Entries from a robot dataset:
──────

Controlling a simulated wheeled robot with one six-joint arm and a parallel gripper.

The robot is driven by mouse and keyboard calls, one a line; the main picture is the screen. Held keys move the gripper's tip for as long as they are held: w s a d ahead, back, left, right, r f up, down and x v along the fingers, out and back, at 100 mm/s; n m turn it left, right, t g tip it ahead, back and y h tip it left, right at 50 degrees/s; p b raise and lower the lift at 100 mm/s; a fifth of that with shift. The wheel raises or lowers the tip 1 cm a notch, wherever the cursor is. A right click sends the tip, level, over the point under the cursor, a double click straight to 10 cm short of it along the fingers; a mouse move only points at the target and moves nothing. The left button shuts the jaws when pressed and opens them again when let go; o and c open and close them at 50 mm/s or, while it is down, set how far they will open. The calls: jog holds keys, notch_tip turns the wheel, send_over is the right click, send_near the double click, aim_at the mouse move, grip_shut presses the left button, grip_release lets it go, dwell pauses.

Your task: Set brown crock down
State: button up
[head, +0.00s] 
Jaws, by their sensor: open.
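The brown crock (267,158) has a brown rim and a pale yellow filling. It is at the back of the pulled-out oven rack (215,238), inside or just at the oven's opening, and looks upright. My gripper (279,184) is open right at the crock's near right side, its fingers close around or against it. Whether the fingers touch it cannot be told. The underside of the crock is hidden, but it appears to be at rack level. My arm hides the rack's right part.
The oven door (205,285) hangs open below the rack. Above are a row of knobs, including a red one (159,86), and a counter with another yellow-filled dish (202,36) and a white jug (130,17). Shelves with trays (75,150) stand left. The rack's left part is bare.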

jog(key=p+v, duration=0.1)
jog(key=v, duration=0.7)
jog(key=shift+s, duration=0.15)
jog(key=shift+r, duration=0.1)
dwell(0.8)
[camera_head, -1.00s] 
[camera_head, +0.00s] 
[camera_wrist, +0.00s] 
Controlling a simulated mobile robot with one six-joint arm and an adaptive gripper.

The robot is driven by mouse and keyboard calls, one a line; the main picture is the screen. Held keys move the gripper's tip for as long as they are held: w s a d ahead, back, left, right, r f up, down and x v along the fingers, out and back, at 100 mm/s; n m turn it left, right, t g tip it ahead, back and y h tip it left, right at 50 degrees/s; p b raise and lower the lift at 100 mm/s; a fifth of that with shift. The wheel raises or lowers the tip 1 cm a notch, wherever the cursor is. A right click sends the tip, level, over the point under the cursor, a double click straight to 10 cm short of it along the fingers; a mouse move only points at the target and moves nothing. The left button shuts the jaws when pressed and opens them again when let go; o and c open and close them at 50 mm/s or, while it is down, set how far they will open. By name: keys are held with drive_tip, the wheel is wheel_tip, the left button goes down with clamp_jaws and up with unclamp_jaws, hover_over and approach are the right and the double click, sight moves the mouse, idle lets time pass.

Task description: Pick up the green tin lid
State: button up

──────

» Written request
Take the data above and return it exactly.

» Final result
Controlling a simulated wheeled robot with one six-joint arm and a parallel gripper.

The robot is driven by mouse and keyboard calls, one a line; the main picture is the screen. Held keys move the gripper's tip for as long as they are held: w s a d ahead, back, left, right, r f up, down and x v along the fingers, out and back, at 100 mm/s; n m turn it left, right, t g tip it ahead, back and y h tip it left, right at 50 degrees/s; p b raise and lower the lift at 100 mm/s; a fifth of that with shift. The wheel raises or lowers the tip 1 cm a notch, wherever the cursor is. A right click sends the tip, level, over the point under the cursor, a double click straight to 10 cm short of it along the fingers; a mouse move only points at the target and moves nothing. The left button shuts the jaws when pressed and opens them again when let go; o and c open and close them at 50 mm/s or, while it is down, set how far they will open. The calls: jog holds keys, notch_tip turns the wheel, send_over is the right click, send_near the double click, aim_at the mouse move, grip_shut presses the left button, grip_release lets it go, dwell pauses.

Your task: Set brown crock down
State: button up
[head, +0.00s] 
Jaws, by their sensor: open.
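The brown crock (267,158) has a brown rim and a pale yellow filling. It is at the back of the pulled-out oven rack (215,238), inside or just at the oven's opening, and looks upright. My gripper (279,184) is open right at the crock's near right side, its fingers close around or against it. Whether the fingers touch it cannot be told. The underside of the crock is hidden, but it appears to be at rack level. My arm hides the rack's right part.
The oven door (205,285) hangs open below the rack. Above are a row of knobs, including a red one (159,86), and a counter with another yellow-filled dish (202,36) and a white jug (130,17). Shelves with trays (75,150) stand left. The rack's left part is bare.

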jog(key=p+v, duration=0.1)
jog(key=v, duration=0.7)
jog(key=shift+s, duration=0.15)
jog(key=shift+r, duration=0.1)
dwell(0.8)
[camera_head, -1.00s] 
[camera_head, +0.00s] 
[camera_wrist, +0.00s] 
Controlling a simulated mobile robot with one six-joint arm and an adaptive gripper.

The robot is driven by mouse and keyboard calls, one a line; the main picture is the screen. Held keys move the gripper's tip for as long as they are held: w s a d ahead, back, left, right, r f up, down and x v along the fingers, out and back, at 100 mm/s; n m turn it left, right, t g tip it ahead, back and y h tip it left, right at 50 degrees/s; p b raise and lower the lift at 100 mm/s; a fifth of that with shift. The wheel raises or lowers the tip 1 cm a notch, wherever the cursor is. A right click sends the tip, level, over the point under the cursor, a double click straight to 10 cm short of it along the fingers; a mouse move only points at the target and moves nothing. The left button shuts the jaws when pressed and opens them again when let go; o and c open and close them at 50 mm/s or, while it is down, set how far they will open. By name: keys are held with drive_tip, the wheel is wheel_tip, the left button goes down with clamp_jaws and up with unclamp_jaws, hover_over and approach are the right and the double click, sight moves the mouse, idle lets time pass.

Task description: Pick up the green tin lid
State: button up

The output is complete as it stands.